Wie viel Deflationsangst müssen die Anleger haben?

Robert Halver · Uhr (aktualisiert: Uhr)

Im Frühjahr sprach man an den Finanzmärkten von der Wiedergeburt der Inflation, auch, weil sich die Konjunkturperspektiven ausgerechnet im früheren Krisengebiet der Eurozone festigten. Amerika und Asien galten ohnehin als wirtschaftliche Selbstläufer. Ja, die Deflation schien besiegt zu sein. Schon wurden neben den USA selbst in der Eurozone Stimmen laut, der Anfang vom Ende der geldpolitischen Happy Hour könnte kurz bevorstehen.

Doch beim aktuellen Blick auf die Rohstoffe insgesamt spricht nichts, aber auch gar nichts für Inflation. Denn seit Juli 2014 fallen die Rohstoffpreise im Vorjahresvergleich jeden Monat. Heutzutage mag die Bindung von Rohstoffpreisen und der Inflation zwar nicht mehr so innig sein wie bei einer Liebesbeziehung, doch eine Vernunftehe ist es immer noch: Der Einfluss von Rohstoffen auf die Inflationserwartungen sowohl in den USA als auch in Europa ist erkennbar und zurzeit negativ.

Es gibt keine Ölkrisen mehr

Beim Tanken merkt es jeder. Beim Öl machen sich ein politischer und ein technischer Strukturbruch in einem anhaltenden Preisdruck bemerkbar. Zunächst wird der Iran nach Auslauf der Sanktionen mit seinen weltweit viertgrößten Öl- und zweitgrößten Gasreserven an den Energiemärkten allmählich wieder mitspielen. Der gewaltigste Preisdruck kommt aber aus Saudi-Arabien. Denn damit das Land seine Marktanteile in Europa und Asien gegenüber dem Iran halten kann, werfen die Saudis so viel Öl auf den Markt wie die Modeindustrie Klamotten zum Sommerschlussverkauf. Dass die Weltwirtschaft derzeit geradezu in Öl baden kann, macht sich bereits in einer Sommerdepression an den Terminmärkten bemerkbar. Ohnehin gibt es da noch einen großen Öl-Put, sozusagen eine Versicherung gegen steigende Ölpreise: Bei spätestens 70 US-Dollar wird die Förderung von Fracking-Öl attraktiv. Von einer dramatischen Ölpreiswende nach oben oder gar - nach 1973 und 1979 - einer dritten Ölkrise sind wir so weit entfernt wie Pluto von der Erde.

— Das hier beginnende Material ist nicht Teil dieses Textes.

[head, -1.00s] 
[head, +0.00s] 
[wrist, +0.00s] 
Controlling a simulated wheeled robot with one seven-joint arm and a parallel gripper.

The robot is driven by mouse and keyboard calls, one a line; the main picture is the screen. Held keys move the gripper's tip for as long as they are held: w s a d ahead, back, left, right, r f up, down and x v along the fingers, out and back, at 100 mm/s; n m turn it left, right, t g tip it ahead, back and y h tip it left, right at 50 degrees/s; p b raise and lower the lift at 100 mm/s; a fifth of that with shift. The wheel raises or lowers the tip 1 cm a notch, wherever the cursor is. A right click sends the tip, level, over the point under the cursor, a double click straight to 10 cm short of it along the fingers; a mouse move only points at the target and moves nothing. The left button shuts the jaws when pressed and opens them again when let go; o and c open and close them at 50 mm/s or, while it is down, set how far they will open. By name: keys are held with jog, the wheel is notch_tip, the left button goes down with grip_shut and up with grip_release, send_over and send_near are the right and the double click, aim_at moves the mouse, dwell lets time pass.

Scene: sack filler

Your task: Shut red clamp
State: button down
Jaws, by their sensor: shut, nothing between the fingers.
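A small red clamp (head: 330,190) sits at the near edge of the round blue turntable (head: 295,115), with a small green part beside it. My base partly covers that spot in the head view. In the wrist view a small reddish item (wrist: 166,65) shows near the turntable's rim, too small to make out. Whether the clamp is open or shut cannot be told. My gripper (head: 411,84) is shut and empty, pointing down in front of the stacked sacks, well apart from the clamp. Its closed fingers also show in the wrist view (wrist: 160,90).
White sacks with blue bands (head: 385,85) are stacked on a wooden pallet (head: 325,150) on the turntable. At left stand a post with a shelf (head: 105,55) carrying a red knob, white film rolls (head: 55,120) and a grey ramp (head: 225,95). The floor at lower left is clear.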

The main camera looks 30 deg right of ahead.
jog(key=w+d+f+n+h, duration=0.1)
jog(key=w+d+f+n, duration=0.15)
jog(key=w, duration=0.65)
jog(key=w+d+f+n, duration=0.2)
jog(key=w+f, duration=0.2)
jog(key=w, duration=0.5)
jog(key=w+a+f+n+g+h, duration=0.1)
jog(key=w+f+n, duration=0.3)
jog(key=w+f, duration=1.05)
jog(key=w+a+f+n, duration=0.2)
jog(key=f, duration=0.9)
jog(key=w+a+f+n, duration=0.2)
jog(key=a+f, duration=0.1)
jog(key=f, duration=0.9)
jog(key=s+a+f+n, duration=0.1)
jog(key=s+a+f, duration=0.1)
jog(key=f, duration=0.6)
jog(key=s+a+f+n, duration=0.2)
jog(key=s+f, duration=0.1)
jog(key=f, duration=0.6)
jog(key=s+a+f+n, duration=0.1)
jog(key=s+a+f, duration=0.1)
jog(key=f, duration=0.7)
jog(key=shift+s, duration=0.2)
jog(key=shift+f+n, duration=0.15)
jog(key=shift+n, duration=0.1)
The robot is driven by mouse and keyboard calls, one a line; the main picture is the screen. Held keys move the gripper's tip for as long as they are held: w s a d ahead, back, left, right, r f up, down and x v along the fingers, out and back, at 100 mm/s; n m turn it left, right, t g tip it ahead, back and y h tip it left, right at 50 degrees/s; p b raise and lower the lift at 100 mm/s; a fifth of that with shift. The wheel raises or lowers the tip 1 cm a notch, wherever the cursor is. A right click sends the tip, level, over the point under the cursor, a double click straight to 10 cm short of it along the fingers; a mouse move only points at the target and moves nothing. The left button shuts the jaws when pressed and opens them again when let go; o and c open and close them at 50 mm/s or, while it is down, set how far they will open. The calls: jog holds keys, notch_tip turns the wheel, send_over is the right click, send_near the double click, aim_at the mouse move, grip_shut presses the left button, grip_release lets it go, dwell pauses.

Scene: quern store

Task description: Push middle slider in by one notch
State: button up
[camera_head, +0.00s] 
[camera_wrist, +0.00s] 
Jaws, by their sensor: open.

Schwache Industriemetallpreise verursachen Schnappatmung in den Rohstoffländern

Neben Öl sind auch Industriemetalle keine Preistreiber, im Gegenteil. Klar wird das beim konjunkturellsten aller Konjunkturmetalle: Kupfer befindet sich auf einem Sechsmonatstief. Im Frühjahr versuchte das Metall zwar einen Ausbruch nach oben, der aber - abzulesen am Terminmarkt - kläglich scheiterte.

Gemeinsam mit dem Leitwolf Kupfer sind auch die anderen wichtigen Industriemetalle in Ungnade gefallen.

Sinkende Rohstoffpreise sind für die typischen Rohstoffländer wie Brasilien, Russland oder im Nahen Osten fatal. Ihre nachlassende Kaufkraft trägt sicher nicht zur Inflation der Weltwirtschaft bei.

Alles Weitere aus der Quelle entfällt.